To make the different databases interoperable a tag set has been created which serves as an intermediate between the tag sets of each database. The Edisyn tag set is able to talk to any database; consequently no data or tags in a particular database need to be changed. The Edisyn tags consist of two parts: Categories and Features. These can be combined or can be searched for separately. The categories represent the word class of a word, the features indicate the specification(s) of a word class, e.g. a category can be 'Verb', and the features '1' (first person), 'sg' (singular), 'past' (past tense) the specifications of that verb (form). There is no restriction on the number of features that can be combined. This does not hold for categories; categories cannot be combined with themselves. Due to the division between categories and features, not all possible linguistic tags need to be included in the tag set individually, which would make it too large and opaque.

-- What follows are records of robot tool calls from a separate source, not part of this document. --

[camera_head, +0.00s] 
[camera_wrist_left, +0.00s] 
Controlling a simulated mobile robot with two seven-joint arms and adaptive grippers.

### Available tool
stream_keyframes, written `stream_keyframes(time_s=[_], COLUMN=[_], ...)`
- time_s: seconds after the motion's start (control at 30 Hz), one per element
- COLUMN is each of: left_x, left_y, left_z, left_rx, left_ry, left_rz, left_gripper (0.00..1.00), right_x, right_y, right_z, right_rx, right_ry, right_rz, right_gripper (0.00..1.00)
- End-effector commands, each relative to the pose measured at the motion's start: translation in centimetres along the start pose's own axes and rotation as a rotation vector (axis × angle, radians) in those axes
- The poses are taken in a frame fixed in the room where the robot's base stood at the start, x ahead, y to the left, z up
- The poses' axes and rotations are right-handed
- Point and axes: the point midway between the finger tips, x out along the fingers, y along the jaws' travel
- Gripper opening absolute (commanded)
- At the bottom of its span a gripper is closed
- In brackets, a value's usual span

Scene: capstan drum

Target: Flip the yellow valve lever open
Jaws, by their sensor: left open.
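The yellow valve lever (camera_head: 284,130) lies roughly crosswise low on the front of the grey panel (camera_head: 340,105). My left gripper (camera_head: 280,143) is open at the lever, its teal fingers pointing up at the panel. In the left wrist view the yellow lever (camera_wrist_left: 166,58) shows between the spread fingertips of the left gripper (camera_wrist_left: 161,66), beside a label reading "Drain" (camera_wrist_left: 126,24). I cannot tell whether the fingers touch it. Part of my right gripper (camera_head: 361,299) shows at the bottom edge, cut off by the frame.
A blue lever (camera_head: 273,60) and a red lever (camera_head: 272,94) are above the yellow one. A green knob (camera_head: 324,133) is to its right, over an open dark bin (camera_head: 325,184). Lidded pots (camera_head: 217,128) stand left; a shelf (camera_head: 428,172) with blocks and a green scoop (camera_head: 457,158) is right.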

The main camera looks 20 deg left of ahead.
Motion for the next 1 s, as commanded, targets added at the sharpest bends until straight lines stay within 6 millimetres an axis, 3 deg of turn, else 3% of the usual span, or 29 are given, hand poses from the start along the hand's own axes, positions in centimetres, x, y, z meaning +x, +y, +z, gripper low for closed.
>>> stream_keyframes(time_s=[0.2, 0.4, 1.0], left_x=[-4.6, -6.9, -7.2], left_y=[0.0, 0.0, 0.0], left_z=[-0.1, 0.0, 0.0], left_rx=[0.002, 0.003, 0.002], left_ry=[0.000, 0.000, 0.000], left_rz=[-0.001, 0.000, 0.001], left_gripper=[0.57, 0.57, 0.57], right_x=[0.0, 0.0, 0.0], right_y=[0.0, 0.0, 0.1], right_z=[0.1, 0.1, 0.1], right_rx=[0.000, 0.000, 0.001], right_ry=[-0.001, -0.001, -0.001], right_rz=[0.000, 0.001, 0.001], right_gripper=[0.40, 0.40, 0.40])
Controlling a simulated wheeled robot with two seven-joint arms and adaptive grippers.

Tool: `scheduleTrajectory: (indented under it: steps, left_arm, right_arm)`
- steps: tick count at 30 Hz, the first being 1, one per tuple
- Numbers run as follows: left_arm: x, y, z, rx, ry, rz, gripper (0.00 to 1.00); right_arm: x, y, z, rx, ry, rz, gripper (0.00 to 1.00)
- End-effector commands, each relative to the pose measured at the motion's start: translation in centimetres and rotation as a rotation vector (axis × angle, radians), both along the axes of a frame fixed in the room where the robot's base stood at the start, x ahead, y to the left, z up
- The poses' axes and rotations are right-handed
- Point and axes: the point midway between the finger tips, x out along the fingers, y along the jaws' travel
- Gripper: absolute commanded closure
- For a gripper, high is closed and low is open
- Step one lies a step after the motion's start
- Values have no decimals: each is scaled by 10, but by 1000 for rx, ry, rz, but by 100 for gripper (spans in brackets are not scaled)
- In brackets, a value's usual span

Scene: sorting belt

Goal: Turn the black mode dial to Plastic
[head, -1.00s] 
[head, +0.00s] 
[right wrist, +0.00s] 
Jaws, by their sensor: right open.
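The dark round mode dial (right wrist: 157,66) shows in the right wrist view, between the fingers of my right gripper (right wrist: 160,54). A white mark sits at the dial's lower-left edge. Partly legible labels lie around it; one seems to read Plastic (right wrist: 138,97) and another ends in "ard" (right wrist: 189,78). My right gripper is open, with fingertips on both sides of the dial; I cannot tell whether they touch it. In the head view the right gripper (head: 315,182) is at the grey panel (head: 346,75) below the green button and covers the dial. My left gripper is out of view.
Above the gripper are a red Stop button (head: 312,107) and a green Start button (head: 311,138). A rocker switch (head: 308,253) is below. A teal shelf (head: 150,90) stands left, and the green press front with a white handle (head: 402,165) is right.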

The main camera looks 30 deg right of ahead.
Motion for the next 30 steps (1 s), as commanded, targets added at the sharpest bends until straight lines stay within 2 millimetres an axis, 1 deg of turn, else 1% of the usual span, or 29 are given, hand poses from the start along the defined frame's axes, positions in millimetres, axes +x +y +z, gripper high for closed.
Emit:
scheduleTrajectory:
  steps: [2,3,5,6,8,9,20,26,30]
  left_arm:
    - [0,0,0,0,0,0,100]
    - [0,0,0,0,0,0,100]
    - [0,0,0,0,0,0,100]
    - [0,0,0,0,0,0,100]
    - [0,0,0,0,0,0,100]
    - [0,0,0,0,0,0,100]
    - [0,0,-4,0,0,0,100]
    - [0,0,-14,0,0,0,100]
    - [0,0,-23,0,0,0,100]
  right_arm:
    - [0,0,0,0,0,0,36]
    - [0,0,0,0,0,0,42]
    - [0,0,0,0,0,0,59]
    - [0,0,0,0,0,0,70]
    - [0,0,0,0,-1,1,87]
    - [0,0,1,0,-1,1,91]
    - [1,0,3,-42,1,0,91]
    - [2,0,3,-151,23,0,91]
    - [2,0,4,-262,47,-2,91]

All major word classes are included in the category set. The set of features is comprehensive and dynamic; if a specific feature is not present in the tag set and appears to be desirable, it can easily be added. This flexibility is needed because new corpora will be added to the search engine and each corpus may have (language) specific tags, which need to be expressed by the Edisyn tag set.

The Edisyn tag set is compatible with the ISOcat standard (for more information on ISOcat see www.isocat.org).

There are various ways to search the Edisyn search engine. First, it is possible to search on the basis of strings, i.e. lexical words. Second, it is possible to search on the basis of tags. In the near future it will also be possible to search on the basis of English glosses (given that the database is question has been enriched with such glosses).

The databases that can be consulted are the following:

ASIt (Italian dialects)

The ASIt database contains dialect data of ca. 200 Northern Italian dialects, which has been gathered during interviews with dialect speakers between 1985 and 2005. The interviews and questionnaires focus on specific syntactic phenomena, such as subject clitics, object clitics, auxiliary selection, modals and modality. The responsible institution for the ASIt database is the Information Management Systems Group at the Department of Information Engineering, University of Padua, Italy.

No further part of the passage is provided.